Max Jankowsky war Industriekaufmann und fand dank seiner Frau wieder zur Religion

von Gerhard Haase-Hindenberg  12.03.2023 10:05 Uhr

»Ich war immer der Feuerwehrmann für alles Mögliche«: Max Jankowsky (73) lebt in Berlin. Foto: Stephan Pramme

Max Jankowsky war Industriekaufmann und fand dank seiner Frau wieder zur Religion

von Gerhard Haase-Hindenberg  12.03.2023 10:05 Uhr

Mein Vater wurde in Danzig geboren, lebte aber später mit seiner Familie in Warschau. Ein Bruder und zwei Schwestern konnten rechtzeitig vor den Nazis nach Frankreich fliehen, von dort aus ging es für sie weiter nach Australien.

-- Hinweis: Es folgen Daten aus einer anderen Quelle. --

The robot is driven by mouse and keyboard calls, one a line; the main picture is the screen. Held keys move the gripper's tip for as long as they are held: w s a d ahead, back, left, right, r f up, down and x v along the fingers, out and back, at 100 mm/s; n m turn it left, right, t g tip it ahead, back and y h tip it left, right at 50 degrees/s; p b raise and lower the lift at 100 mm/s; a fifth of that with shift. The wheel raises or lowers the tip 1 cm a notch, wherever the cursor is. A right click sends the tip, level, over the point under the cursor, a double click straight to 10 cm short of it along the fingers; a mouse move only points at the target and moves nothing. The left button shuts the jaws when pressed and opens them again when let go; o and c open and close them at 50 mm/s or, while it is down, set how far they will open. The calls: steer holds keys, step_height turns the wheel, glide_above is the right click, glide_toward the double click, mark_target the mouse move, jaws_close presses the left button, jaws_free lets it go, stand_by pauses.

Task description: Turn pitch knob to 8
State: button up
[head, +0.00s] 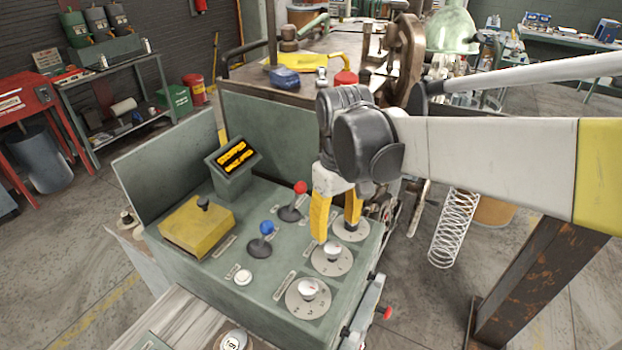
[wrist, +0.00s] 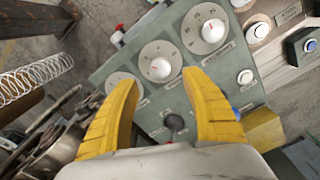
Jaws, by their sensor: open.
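Three white knobs on round scale dials sit along the right side of the green control panel (head: 262,285). In the head view they are the front knob (head: 308,289), the middle knob (head: 332,252) and the back knob (head: 350,226). The wrist view also shows the front knob (wrist: 212,29) and the middle knob (wrist: 160,68), which has a small red mark. The back dial (wrist: 113,80) is partly hidden by a finger. Labels and numbers are too small to read, so I cannot tell which is the pitch knob. My gripper (head: 337,231) is open above the panel, its yellow fingers (wrist: 160,80) spread either side of the middle knob in view.
A red-ball lever (head: 300,188), a blue-ball lever (head: 266,228), a white button (head: 243,277), a yellow box (head: 197,227) and a lit display (head: 234,156) share the panel. A coil spring (head: 453,230) hangs to the right.

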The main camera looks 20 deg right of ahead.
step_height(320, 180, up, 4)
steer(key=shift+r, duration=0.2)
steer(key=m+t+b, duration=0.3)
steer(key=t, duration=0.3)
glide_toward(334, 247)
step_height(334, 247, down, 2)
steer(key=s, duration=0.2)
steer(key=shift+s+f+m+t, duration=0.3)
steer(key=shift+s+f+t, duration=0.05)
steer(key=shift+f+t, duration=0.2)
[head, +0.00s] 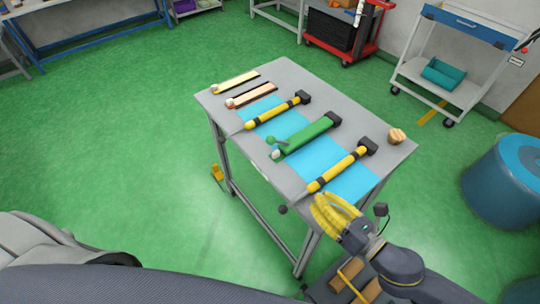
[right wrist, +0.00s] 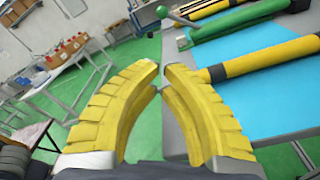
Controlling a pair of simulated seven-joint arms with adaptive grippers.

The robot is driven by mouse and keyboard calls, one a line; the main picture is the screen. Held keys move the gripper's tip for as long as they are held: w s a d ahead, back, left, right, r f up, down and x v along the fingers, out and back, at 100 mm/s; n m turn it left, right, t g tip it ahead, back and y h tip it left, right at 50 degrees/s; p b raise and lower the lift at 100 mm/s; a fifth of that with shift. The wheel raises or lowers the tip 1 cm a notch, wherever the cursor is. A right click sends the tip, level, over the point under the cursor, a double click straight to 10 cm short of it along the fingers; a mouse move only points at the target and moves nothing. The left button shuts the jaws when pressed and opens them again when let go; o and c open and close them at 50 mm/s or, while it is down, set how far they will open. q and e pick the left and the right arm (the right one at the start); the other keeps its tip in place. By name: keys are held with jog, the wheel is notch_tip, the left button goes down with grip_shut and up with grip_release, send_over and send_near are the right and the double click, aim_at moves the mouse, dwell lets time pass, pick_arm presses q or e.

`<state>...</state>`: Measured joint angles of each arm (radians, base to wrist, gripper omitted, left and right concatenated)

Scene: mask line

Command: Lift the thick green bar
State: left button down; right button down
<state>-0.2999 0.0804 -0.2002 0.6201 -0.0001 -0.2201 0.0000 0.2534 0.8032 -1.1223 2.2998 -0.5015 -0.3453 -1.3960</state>
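The thick green bar (head: 308,136) lies on the grey table between two yellow-and-black bars, with a black block at its far end and a green knob at its near left end. It also shows at the top of the right wrist view (right wrist: 232,20). My right gripper (head: 322,203), with yellow ribbed fingers, is by the table's near right edge, apart from the green bar. In the right wrist view its fingertips (right wrist: 161,72) nearly meet, with nothing between them. My left gripper is not in view.
A yellow-and-black bar (head: 338,170) lies between my right gripper and the green bar; another (head: 275,112) lies beyond. Blue mat areas (head: 350,182) separate the bars. A small wooden piece (head: 397,136) sits at the table's right corner. A blue barrel (head: 505,180) stands right.

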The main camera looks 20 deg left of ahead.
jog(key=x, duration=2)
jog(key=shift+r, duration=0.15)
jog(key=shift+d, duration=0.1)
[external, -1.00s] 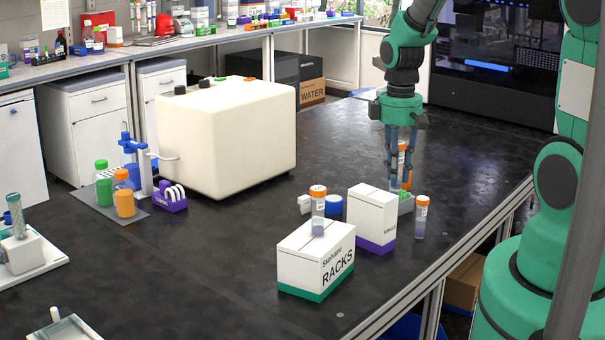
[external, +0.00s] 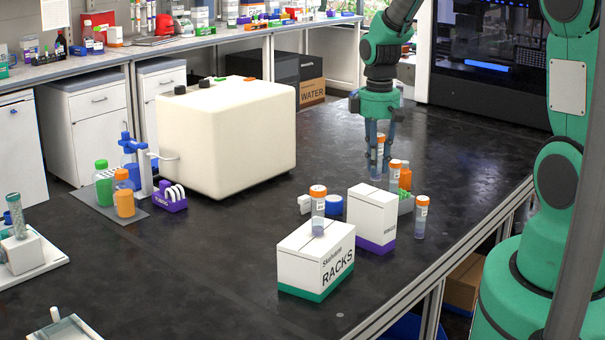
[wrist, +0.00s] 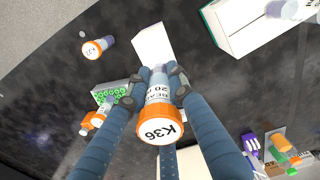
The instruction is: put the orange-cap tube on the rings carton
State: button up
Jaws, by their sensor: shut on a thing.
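My gripper (external: 378,170) is shut on an orange-cap tube (external: 377,158), upright above the black bench behind the cartons. In the wrist view the fingers (wrist: 153,82) close around the tube (wrist: 158,92), whose cap reads K36. The carton with a purple base (external: 371,216) stands in front of the gripper, to its lower left; its label is too small to read, but it appears to be the rings carton. Its top (external: 373,194) looks bare. The tube and this carton are apart in the external view.
A RACKS carton (external: 316,262) with an orange-cap tube (external: 318,212) on top stands left of the purple-based carton. Another tube (external: 421,218) stands to its right. A small rack (external: 406,205) with green inside, and an orange bottle (external: 405,177), are behind. A cream machine (external: 225,140) stands left.

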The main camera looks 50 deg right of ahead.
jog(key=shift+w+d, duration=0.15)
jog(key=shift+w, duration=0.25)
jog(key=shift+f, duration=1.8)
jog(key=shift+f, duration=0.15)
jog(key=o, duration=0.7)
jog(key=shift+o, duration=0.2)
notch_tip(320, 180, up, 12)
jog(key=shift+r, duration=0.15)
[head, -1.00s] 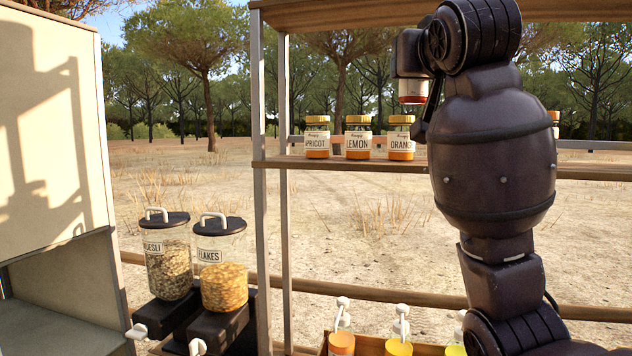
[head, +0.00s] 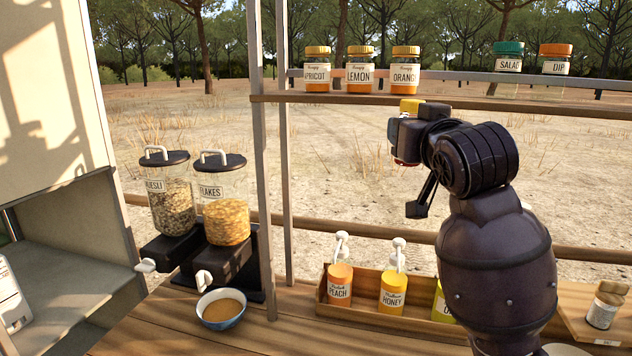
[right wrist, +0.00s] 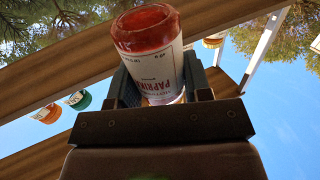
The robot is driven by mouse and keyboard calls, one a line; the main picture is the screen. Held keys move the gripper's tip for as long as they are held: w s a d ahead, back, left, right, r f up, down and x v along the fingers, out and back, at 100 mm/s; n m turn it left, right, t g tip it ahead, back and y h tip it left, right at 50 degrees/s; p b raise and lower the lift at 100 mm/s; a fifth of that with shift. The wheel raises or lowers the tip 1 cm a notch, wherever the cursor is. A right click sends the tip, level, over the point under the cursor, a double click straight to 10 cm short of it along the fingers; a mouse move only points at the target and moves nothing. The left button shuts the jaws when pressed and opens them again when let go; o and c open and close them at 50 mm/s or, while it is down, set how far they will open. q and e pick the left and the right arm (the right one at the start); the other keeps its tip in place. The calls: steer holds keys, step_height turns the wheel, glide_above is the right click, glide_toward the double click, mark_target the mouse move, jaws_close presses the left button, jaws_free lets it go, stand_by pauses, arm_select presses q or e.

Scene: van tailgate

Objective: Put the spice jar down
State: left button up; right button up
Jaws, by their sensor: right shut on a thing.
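My right gripper (head: 402,140) is shut on the spice jar. In the head view the jar's yellow lid (head: 410,106) shows above the gripper and a little of its red bottom shows below. The gripper hides the rest. In the right wrist view, the spice jar (right wrist: 158,50) sits between the two fingers (right wrist: 162,88). It has a red base and a white label reading PAPRIKA, upside down in that view. The jar is held in the air, just below the shelf's (head: 340,99) line in the picture. My left gripper is not in view.

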Mein Vater wurde zusammen mit seiner jüngeren Schwester aus dem Warschauer Ghetto nach Treblinka deportiert, wo die Schwester ermordet wurde. Einigen Häftlingen war es während des Aufstandes im August 1943 gelungen, aus dem Vernichtungslager zu entkommen. Die meisten wurden wieder gefangen. Mein Vater aber gehörte zu denen, die es geschafft hatten, sich zu den polnischen Partisanen durchzuschlagen.

Bald darauf kam er zur Roten Armee. Er war damals Kommunist, und in Schlesien wurde er zum Stadtkommandanten eines kleinen Ortes ernannt.

Realität Wie er mir sagte, habe er schnell mitbekommen, wie der Kommunismus in der Realität aussah. Die Offiziere hätten alles gehabt, das einfache Volk nichts. Das passte für ihn nicht zusammen. Dann sollte er in seinem Ort Schwarzhändler verhaften lassen. Dabei stellte sich heraus, dass das überwiegend überlebende Juden waren. Schließlich hat er alle freigelassen und ist selbst desertiert.

Gemeinsam mit meiner Mutter, die er in jenem schlesischen Ort kennengelernt hatte, schlug er sich in den amerikanischen Sektor durch. Im Jahr 1949 kam ich in Regensburg zur Welt. Kurz zuvor war meine Mutter bei einem Münchner Rabbiner zum Judentum konvertiert. Im Jahr nach meiner Geburt sind meine Eltern mit mir nach Berlin gezogen.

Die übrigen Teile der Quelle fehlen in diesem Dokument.